Este dolor sereno que sientes es el mismo
que sienten las almas hacia el Altísimo:
una espera purificadora y dolorosa para el alma
que espera la revelación plena de Dios
en la visión cara a cara.
En el Purgatorio,
la esperanza se simplifica totalmente
hasta desaparecer en espera radical de Dios,
espera pura y desinteresada
en la que no hay ya precipitación,
ni impaciencia ni cálculo,
pura espera de la hora de Dios,
espera dolorosa y ¡cuánto!
En esta espera perfecta,
el alma permanece invariablemente serena;
está como sumergida en una dolorosa quietud:
La certeza de su salvación provoca en ella
un ardiente deseo,
una espera ardiente que consume.
Esta esperanza es el estado mismo
del Purgatorio,
que no tiene otro objetivo que Dios,
que no tiene otro deseo
más que la gloria de Dios.
En el Purgatorio, las almas saben
que el momento de su liberación
está fijado por la Misericordia divina,
que la Justicia de Dios lo ha establecido para la mayor gloria del Altísimo.
Por eso ellas están en paz, esta paz misma de Dios.

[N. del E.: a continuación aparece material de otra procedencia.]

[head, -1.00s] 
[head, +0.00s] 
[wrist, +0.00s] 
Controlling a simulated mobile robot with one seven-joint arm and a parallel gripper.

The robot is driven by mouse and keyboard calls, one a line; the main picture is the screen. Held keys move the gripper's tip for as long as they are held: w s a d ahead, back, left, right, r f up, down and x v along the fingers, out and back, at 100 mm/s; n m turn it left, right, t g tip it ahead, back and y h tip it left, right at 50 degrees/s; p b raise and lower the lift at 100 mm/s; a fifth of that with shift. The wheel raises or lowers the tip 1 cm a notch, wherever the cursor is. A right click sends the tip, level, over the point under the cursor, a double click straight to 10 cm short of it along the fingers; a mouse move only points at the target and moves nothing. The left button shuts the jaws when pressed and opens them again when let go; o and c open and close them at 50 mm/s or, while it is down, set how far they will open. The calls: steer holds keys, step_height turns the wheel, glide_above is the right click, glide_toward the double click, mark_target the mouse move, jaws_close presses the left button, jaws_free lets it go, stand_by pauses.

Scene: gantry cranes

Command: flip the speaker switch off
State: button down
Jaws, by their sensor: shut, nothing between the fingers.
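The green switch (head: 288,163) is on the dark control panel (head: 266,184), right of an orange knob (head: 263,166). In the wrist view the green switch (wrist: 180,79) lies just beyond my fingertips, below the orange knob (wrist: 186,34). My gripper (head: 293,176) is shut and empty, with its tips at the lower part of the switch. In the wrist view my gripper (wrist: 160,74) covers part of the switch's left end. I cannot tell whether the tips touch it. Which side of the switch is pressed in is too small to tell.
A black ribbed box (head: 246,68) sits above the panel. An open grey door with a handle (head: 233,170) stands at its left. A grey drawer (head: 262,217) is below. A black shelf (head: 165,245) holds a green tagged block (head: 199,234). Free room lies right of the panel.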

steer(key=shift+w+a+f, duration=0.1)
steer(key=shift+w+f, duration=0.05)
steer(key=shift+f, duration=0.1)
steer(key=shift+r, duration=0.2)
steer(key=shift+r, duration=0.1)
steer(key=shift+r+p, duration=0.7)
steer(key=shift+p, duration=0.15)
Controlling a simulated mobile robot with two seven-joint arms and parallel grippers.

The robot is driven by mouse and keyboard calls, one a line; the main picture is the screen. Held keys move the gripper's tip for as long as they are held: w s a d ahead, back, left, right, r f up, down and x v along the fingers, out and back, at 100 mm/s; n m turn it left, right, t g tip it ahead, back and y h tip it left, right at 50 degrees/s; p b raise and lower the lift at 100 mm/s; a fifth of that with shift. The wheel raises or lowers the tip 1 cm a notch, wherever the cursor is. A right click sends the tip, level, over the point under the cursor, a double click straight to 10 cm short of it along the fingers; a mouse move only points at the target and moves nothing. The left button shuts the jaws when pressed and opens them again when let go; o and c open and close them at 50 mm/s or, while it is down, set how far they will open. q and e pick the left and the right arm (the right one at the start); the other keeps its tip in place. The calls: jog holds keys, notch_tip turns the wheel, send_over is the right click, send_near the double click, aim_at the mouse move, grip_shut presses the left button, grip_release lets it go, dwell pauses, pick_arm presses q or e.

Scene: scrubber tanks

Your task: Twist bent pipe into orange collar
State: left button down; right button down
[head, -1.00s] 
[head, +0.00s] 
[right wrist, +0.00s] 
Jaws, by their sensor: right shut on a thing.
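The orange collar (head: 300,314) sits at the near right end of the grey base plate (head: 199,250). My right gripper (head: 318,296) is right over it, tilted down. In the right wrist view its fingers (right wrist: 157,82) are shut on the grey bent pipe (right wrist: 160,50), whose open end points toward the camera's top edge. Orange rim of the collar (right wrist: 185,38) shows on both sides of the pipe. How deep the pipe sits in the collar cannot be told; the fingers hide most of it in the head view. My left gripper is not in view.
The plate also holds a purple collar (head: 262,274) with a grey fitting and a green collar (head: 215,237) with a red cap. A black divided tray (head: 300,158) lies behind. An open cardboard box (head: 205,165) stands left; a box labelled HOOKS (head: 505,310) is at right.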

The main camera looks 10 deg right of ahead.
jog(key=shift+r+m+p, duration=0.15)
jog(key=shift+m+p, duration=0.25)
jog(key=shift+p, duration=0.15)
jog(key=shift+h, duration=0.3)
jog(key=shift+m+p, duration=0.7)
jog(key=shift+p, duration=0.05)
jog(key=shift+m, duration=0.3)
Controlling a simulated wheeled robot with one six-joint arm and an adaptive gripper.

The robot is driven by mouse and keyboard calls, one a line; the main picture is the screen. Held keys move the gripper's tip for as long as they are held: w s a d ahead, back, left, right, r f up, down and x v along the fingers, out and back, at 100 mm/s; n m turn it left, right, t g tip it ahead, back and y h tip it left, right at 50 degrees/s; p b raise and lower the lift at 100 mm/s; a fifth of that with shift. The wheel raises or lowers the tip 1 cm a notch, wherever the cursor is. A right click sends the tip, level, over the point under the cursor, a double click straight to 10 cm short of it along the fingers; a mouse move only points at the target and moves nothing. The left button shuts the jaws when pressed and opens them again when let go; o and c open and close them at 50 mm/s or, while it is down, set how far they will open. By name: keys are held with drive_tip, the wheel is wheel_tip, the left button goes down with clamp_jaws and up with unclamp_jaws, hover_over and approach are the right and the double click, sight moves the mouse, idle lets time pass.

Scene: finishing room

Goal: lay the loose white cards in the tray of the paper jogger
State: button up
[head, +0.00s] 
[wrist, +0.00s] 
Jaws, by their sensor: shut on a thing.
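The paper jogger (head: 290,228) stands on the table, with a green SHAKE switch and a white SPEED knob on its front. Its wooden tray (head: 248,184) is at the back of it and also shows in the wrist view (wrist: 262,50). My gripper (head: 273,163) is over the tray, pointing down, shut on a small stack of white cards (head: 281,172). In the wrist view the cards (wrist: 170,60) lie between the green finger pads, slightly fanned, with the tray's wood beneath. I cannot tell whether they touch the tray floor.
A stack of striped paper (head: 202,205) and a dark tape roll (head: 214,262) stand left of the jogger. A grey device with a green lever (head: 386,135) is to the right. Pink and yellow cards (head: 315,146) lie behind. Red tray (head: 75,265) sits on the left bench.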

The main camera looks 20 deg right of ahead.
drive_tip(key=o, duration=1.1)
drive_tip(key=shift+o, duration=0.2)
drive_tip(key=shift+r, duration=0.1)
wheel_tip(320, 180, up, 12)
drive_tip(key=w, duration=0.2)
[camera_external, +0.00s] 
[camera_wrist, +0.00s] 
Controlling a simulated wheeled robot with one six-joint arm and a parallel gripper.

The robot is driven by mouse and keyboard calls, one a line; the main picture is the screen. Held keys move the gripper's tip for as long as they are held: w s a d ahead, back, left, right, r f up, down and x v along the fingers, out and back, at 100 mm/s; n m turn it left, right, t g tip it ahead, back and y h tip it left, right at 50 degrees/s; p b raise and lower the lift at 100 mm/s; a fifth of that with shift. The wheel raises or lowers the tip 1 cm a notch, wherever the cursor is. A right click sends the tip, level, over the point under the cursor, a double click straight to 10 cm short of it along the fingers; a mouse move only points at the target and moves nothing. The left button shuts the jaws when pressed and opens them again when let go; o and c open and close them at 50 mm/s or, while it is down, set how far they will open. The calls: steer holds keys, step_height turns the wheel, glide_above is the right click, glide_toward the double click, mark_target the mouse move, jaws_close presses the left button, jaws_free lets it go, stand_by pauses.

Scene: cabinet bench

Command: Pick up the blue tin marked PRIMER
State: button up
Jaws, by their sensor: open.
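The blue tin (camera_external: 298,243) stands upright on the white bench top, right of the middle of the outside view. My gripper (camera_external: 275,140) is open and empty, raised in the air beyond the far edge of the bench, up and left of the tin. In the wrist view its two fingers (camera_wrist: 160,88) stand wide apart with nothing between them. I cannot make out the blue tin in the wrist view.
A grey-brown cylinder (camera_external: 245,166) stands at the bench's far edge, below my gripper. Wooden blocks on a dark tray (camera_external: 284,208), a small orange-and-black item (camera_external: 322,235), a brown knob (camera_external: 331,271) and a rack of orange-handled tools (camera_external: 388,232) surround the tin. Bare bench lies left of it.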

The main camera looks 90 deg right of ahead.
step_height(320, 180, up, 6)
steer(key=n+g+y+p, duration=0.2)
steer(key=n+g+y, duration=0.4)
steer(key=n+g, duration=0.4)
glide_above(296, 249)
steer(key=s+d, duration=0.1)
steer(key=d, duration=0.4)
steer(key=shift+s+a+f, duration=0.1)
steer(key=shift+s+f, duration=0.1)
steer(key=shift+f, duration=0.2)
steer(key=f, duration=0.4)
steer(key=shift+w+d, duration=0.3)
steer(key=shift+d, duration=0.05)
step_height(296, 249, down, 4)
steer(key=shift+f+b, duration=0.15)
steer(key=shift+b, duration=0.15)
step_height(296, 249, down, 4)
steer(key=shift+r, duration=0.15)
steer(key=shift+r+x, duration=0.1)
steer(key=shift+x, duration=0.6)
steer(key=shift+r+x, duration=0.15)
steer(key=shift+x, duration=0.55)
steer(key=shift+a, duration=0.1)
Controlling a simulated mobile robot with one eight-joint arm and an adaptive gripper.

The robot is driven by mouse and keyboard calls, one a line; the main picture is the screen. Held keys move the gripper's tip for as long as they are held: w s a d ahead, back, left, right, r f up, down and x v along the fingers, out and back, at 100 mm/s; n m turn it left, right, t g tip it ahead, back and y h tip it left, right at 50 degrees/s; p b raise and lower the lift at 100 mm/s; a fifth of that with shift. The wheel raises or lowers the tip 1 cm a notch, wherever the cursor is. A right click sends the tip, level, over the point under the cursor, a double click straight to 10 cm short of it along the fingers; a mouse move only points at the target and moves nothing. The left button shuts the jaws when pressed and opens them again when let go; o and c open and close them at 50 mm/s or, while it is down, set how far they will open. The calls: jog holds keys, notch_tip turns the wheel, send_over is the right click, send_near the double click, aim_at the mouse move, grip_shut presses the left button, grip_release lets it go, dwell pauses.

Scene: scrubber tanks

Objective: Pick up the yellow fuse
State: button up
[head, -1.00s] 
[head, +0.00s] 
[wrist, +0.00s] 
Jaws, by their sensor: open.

Yo me encontraba entonces en el Purgatorio, en el fuego mismo, según las promesas del Señor a mi alma. Yo sé que todo esto lo he vivido por un efecto de su Amor infinito, y que lo he vivido en mi alma arrebatada fuera de mi cuerpo, que se doblaba bajo la fuerza de la gracia, y que no podía resistir. Desde ese momento, ya no recobré el conocimiento, pero mi alma, como liberada de repente de sus ataduras del cuerpo, se lanzó al océano del Amor divino.